Louis Blanchette (11 July 1739August 1793) was a French Canadian explorer and likely fur trader in North America in the 18th century. He explored areas of what is now Missouri, and is notable as the founder of the city of St. Charles on the Missouri River in 1769.
According to Hopewell's Legends of the Missouri and Mississippi (1874):
In the year 1765, a French Canadian, called Blanchette Chasseur, animated by that love of adventure which characterizes all who have lived a roving and restless life, ascended the Missouri, with a few followers, for the purpose of forming a settlement in the then remote wilderness.

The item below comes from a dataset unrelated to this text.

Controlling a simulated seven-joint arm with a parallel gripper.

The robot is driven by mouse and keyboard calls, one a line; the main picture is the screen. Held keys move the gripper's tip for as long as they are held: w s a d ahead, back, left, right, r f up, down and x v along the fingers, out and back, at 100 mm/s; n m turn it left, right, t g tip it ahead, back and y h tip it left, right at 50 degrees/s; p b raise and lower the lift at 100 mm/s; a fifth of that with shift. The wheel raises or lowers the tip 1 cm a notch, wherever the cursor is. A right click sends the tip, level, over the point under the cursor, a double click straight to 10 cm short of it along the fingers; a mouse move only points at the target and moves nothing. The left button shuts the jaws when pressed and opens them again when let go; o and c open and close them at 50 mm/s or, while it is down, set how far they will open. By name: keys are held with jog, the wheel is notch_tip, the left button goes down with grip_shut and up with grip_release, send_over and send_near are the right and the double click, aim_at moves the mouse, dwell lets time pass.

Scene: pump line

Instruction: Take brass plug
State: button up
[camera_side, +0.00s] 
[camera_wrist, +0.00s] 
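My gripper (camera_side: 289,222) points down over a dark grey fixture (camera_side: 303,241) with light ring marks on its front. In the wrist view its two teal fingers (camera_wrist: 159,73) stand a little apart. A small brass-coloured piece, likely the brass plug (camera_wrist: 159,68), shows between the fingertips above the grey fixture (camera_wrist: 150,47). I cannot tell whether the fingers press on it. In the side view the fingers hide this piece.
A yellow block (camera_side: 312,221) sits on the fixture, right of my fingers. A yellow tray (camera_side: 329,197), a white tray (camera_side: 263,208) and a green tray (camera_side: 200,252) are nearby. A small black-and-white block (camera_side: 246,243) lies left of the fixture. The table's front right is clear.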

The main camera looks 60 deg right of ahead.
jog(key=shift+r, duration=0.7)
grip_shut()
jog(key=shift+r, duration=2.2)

He was one of those who encountered perils and endured privations, not from necessity, but from choice; for he had been born to affluence, and had every indulgence consistent with wealth and station, but from a boy had spurned, with Spartan prejudice, every effeminate trait, and had accomplished himself in every hardy and manly exercise. When he had attained his majority, he sailed for America, then the El Dorado of all the visionary, roving and restless spirits of the age.
According to Hopewell's account, Blanchette met another Frenchman (Bernard Guillet) in 1765 at the future site of St. Charles. Blanchette, determined to settle there, asked if Guillet, who had become the chief of a Dakota band, had chosen a name for it.
"I called the place 'Les Petites Côtes' " replied Bernard, "from the sides of the hills that you see."
"By that name shall it be called," said Blanchette Chasseur, "for it is the echo of nature -- beautiful from its simplicity."
Hopewell's account is suspect on several details. For one, he appears to have conflated Blanchette's trade as a hunter (chasseur in French) with a surname.
Blanchette settled there in 1769 under the authority of the Spanish governor of Upper Louisiana, and served as its civil and military leader until his death in 1793.[1] During this time perhaps only a couple dozen buildings were built. Although the settlement was under Spanish jurisdiction, the settlers themselves remained primarily French nationals. He is buried in St. Charles Borromeo cemetery, St. Charles, Missouri.